• [Dataset content]
————
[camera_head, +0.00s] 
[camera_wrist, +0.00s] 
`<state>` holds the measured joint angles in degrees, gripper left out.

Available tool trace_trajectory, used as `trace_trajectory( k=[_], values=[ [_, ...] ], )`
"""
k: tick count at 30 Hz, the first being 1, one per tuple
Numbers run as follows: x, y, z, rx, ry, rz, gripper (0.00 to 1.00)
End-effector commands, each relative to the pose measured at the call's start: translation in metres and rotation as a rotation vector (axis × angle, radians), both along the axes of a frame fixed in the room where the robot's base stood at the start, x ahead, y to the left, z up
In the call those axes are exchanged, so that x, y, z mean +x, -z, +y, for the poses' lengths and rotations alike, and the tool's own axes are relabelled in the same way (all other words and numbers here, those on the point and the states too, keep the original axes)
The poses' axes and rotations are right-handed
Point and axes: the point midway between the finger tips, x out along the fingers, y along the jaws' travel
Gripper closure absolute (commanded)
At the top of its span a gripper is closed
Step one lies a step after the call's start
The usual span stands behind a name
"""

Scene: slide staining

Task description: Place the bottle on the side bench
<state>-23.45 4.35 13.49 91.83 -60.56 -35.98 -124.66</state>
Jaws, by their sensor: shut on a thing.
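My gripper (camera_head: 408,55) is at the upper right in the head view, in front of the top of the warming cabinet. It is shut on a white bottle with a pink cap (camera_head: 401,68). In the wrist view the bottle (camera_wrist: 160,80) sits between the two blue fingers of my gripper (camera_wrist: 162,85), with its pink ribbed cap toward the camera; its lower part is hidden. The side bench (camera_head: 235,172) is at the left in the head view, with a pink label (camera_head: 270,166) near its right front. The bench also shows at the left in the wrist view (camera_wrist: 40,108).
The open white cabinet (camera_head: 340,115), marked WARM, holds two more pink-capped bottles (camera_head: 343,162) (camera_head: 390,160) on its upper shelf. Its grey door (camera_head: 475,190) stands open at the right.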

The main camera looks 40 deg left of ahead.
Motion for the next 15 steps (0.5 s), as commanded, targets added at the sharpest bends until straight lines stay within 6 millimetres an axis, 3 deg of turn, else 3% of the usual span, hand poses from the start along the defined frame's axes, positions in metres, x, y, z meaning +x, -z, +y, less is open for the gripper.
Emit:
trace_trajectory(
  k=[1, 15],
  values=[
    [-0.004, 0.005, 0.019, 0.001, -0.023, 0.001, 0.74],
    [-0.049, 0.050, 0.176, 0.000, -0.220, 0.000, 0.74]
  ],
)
————
• [Description of the task] Pick out the lines above containing the word "start", then copy them.

• [Task result]
End-effector commands, each relative to the pose measured at the call's start: translation in metres and rotation as a rotation vector (axis × angle, radians), both along the axes of a frame fixed in the room where the robot's base stood at the start, x ahead, y to the left, z up
Step one lies a step after the call's start
Motion for the next 15 steps (0.5 s), as commanded, targets added at the sharpest bends until straight lines stay within 6 millimetres an axis, 3 deg of turn, else 3% of the usual span, hand poses from the start along the defined frame's axes, positions in metres, x, y, z meaning +x, -z, +y, less is open for the gripper.

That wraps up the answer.